● **GOAL**: Exactly repeat the material, dropping every picture from the copy.

● **RECORDS PROVIDED**:
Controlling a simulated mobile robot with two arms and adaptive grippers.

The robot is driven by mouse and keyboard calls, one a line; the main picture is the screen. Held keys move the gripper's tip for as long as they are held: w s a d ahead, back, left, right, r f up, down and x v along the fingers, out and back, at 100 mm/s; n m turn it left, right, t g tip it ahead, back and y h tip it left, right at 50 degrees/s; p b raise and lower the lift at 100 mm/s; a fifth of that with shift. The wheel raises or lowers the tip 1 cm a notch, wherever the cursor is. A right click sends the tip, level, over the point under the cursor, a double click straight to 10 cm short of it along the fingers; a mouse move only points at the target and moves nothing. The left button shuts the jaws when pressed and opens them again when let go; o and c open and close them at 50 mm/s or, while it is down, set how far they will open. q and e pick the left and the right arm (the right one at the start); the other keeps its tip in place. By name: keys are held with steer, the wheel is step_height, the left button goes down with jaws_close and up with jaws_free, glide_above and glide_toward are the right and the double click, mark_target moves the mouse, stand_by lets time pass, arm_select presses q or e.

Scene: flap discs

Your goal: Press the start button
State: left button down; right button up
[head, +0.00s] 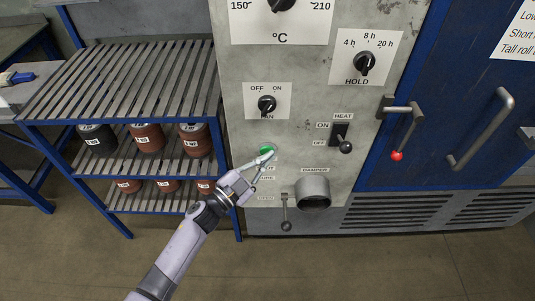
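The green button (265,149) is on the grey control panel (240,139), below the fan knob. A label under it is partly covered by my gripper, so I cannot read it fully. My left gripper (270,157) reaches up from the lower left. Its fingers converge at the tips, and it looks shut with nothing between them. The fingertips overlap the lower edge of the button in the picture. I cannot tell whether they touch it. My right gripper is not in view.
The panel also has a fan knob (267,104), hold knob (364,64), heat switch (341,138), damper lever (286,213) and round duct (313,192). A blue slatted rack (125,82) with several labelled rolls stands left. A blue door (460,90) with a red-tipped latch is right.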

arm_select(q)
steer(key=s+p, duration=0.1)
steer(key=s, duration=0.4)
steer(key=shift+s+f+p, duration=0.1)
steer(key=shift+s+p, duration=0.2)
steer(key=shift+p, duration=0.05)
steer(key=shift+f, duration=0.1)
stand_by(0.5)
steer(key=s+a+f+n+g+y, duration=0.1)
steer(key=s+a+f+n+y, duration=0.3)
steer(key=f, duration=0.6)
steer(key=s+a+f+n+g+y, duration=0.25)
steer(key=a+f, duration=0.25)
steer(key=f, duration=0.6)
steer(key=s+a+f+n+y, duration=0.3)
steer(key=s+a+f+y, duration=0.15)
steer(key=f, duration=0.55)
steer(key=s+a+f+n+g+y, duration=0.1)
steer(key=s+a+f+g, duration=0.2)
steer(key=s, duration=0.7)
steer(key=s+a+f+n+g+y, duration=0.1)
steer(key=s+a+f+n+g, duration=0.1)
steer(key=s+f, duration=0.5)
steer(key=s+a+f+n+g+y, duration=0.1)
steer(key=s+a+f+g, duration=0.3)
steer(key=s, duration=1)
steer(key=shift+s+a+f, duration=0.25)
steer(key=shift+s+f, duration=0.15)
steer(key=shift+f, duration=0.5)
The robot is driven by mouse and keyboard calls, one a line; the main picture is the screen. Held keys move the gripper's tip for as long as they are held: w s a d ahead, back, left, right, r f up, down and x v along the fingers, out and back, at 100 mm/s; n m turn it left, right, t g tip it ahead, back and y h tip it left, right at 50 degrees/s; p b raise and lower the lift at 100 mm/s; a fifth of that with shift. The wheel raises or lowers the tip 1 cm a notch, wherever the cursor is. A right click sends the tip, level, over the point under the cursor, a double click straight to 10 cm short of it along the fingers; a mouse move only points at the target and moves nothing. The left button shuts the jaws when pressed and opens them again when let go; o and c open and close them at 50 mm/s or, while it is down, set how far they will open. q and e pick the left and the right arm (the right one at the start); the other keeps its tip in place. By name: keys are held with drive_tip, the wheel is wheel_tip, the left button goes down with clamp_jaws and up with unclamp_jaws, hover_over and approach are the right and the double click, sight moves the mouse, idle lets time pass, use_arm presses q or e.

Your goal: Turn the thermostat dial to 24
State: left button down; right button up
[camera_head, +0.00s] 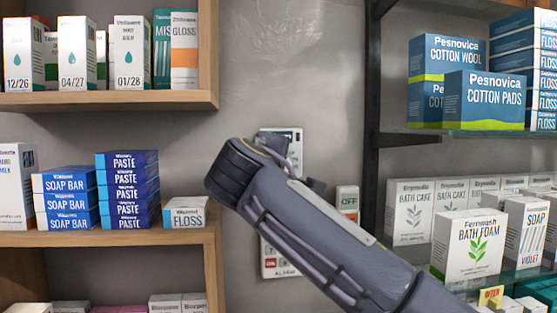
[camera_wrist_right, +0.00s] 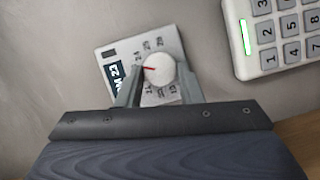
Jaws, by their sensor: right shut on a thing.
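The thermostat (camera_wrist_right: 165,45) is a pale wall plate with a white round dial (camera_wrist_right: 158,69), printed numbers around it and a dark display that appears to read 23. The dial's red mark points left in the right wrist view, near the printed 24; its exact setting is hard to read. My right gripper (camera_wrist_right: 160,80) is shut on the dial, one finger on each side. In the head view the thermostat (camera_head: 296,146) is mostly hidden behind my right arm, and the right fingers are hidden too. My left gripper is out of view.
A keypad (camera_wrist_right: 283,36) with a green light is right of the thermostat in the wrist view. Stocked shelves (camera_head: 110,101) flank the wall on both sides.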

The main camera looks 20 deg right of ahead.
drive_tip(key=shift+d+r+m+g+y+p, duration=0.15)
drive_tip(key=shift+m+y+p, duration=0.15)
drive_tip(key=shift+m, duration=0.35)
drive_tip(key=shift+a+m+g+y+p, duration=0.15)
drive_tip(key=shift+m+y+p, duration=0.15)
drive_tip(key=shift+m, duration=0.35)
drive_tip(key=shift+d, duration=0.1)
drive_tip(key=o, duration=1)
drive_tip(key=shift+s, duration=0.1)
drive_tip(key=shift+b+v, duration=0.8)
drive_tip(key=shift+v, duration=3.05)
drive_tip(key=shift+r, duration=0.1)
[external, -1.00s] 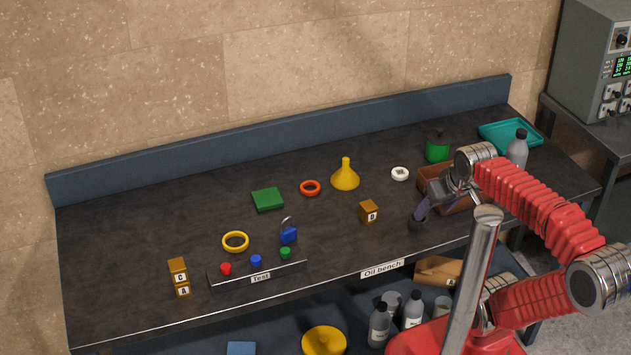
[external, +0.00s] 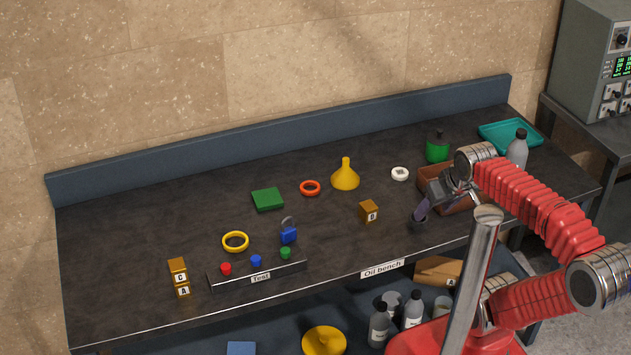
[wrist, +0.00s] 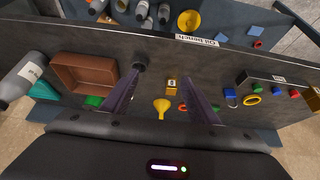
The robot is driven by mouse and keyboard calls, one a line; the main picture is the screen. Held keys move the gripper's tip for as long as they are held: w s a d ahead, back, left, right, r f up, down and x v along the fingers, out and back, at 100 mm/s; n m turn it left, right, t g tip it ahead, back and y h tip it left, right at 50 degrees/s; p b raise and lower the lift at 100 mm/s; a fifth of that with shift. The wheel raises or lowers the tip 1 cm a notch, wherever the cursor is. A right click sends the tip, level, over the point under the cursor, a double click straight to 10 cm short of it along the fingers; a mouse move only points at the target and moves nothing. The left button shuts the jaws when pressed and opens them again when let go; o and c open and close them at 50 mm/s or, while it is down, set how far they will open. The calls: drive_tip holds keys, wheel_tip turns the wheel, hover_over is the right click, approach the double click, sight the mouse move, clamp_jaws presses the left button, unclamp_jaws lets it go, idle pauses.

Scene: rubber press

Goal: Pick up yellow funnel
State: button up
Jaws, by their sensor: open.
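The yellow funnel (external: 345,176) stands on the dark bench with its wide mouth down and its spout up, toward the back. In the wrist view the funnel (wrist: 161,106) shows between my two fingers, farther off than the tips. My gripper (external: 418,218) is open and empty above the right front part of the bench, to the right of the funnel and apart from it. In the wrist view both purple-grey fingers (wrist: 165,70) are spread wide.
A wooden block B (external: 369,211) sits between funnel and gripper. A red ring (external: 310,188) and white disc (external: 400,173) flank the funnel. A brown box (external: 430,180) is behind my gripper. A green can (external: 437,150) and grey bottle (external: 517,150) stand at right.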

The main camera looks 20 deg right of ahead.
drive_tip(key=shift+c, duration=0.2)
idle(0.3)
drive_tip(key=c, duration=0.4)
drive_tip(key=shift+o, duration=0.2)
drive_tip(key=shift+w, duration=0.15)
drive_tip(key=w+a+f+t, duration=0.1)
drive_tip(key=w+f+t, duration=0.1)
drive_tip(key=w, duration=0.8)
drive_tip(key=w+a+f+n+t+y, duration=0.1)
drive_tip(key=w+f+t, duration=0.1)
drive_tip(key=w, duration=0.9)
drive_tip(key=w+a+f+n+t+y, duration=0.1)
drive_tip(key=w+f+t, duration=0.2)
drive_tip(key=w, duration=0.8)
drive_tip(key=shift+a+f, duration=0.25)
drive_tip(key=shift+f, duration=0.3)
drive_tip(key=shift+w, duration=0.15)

● **OUTPUT FOR THIS TASK**:
Controlling a simulated mobile robot with two arms and adaptive grippers.

The robot is driven by mouse and keyboard calls, one a line; the main picture is the screen. Held keys move the gripper's tip for as long as they are held: w s a d ahead, back, left, right, r f up, down and x v along the fingers, out and back, at 100 mm/s; n m turn it left, right, t g tip it ahead, back and y h tip it left, right at 50 degrees/s; p b raise and lower the lift at 100 mm/s; a fifth of that with shift. The wheel raises or lowers the tip 1 cm a notch, wherever the cursor is. A right click sends the tip, level, over the point under the cursor, a double click straight to 10 cm short of it along the fingers; a mouse move only points at the target and moves nothing. The left button shuts the jaws when pressed and opens them again when let go; o and c open and close them at 50 mm/s or, while it is down, set how far they will open. q and e pick the left and the right arm (the right one at the start); the other keeps its tip in place. By name: keys are held with steer, the wheel is step_height, the left button goes down with jaws_close and up with jaws_free, glide_above and glide_toward are the right and the double click, mark_target moves the mouse, stand_by lets time pass, arm_select presses q or e.

Scene: flap discs

Your goal: Press the start button
State: left button down; right button up
[head, +0.00s] 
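The green button (265,149) is on the grey control panel (240,139), below the fan knob. A label under it is partly covered by my gripper, so I cannot read it fully. My left gripper (270,157) reaches up from the lower left. Its fingers converge at the tips, and it looks shut with nothing between them. The fingertips overlap the lower edge of the button in the picture. I cannot tell whether they touch it. My right gripper is not in view.
The panel also has a fan knob (267,104), hold knob (364,64), heat switch (341,138), damper lever (286,213) and round duct (313,192). A blue slatted rack (125,82) with several labelled rolls stands left. A blue door (460,90) with a red-tipped latch is right.

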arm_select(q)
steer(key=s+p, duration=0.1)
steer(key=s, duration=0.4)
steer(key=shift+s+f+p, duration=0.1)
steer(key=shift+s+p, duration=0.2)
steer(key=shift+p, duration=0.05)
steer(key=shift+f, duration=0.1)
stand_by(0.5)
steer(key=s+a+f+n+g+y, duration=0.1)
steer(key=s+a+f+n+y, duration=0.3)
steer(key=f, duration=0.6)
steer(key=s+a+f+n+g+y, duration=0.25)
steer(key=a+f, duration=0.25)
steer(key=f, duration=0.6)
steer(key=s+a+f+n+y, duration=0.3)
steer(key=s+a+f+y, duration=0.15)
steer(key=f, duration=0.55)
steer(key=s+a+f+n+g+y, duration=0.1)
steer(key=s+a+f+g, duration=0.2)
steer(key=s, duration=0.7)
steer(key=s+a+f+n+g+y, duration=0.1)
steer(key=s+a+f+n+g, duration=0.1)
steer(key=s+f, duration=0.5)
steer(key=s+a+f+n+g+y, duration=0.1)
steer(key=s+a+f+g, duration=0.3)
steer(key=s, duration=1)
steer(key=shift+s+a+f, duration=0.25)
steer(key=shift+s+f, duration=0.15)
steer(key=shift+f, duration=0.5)
The robot is driven by mouse and keyboard calls, one a line; the main picture is the screen. Held keys move the gripper's tip for as long as they are held: w s a d ahead, back, left, right, r f up, down and x v along the fingers, out and back, at 100 mm/s; n m turn it left, right, t g tip it ahead, back and y h tip it left, right at 50 degrees/s; p b raise and lower the lift at 100 mm/s; a fifth of that with shift. The wheel raises or lowers the tip 1 cm a notch, wherever the cursor is. A right click sends the tip, level, over the point under the cursor, a double click straight to 10 cm short of it along the fingers; a mouse move only points at the target and moves nothing. The left button shuts the jaws when pressed and opens them again when let go; o and c open and close them at 50 mm/s or, while it is down, set how far they will open. q and e pick the left and the right arm (the right one at the start); the other keeps its tip in place. By name: keys are held with drive_tip, the wheel is wheel_tip, the left button goes down with clamp_jaws and up with unclamp_jaws, hover_over and approach are the right and the double click, sight moves the mouse, idle lets time pass, use_arm presses q or e.

Your goal: Turn the thermostat dial to 24
State: left button down; right button up
[camera_head, +0.00s] 
[camera_wrist_right, +0.00s] 
Jaws, by their sensor: right shut on a thing.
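The thermostat (camera_wrist_right: 165,45) is a pale wall plate with a white round dial (camera_wrist_right: 158,69), printed numbers around it and a dark display that appears to read 23. The dial's red mark points left in the right wrist view, near the printed 24; its exact setting is hard to read. My right gripper (camera_wrist_right: 160,80) is shut on the dial, one finger on each side. In the head view the thermostat (camera_head: 296,146) is mostly hidden behind my right arm, and the right fingers are hidden too. My left gripper is out of view.
A keypad (camera_wrist_right: 283,36) with a green light is right of the thermostat in the wrist view. Stocked shelves (camera_head: 110,101) flank the wall on both sides.

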The main camera looks 20 deg right of ahead.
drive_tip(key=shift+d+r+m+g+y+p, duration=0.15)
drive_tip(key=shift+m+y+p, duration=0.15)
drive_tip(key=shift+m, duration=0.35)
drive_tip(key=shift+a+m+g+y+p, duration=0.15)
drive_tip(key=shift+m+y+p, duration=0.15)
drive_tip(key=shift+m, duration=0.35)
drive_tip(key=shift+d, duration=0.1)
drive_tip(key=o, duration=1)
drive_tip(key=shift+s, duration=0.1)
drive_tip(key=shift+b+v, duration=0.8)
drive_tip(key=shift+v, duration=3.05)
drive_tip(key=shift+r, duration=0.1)
[external, -1.00s] 
[external, +0.00s] 
[wrist, +0.00s] 
The robot is driven by mouse and keyboard calls, one a line; the main picture is the screen. Held keys move the gripper's tip for as long as they are held: w s a d ahead, back, left, right, r f up, down and x v along the fingers, out and back, at 100 mm/s; n m turn it left, right, t g tip it ahead, back and y h tip it left, right at 50 degrees/s; p b raise and lower the lift at 100 mm/s; a fifth of that with shift. The wheel raises or lowers the tip 1 cm a notch, wherever the cursor is. A right click sends the tip, level, over the point under the cursor, a double click straight to 10 cm short of it along the fingers; a mouse move only points at the target and moves nothing. The left button shuts the jaws when pressed and opens them again when let go; o and c open and close them at 50 mm/s or, while it is down, set how far they will open. The calls: drive_tip holds keys, wheel_tip turns the wheel, hover_over is the right click, approach the double click, sight the mouse move, clamp_jaws presses the left button, unclamp_jaws lets it go, idle pauses.

Scene: rubber press

Goal: Pick up yellow funnel
State: button up
Jaws, by their sensor: open.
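The yellow funnel (external: 345,176) stands on the dark bench with its wide mouth down and its spout up, toward the back. In the wrist view the funnel (wrist: 161,106) shows between my two fingers, farther off than the tips. My gripper (external: 418,218) is open and empty above the right front part of the bench, to the right of the funnel and apart from it. In the wrist view both purple-grey fingers (wrist: 165,70) are spread wide.
A wooden block B (external: 369,211) sits between funnel and gripper. A red ring (external: 310,188) and white disc (external: 400,173) flank the funnel. A brown box (external: 430,180) is behind my gripper. A green can (external: 437,150) and grey bottle (external: 517,150) stand at right.

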The main camera looks 20 deg right of ahead.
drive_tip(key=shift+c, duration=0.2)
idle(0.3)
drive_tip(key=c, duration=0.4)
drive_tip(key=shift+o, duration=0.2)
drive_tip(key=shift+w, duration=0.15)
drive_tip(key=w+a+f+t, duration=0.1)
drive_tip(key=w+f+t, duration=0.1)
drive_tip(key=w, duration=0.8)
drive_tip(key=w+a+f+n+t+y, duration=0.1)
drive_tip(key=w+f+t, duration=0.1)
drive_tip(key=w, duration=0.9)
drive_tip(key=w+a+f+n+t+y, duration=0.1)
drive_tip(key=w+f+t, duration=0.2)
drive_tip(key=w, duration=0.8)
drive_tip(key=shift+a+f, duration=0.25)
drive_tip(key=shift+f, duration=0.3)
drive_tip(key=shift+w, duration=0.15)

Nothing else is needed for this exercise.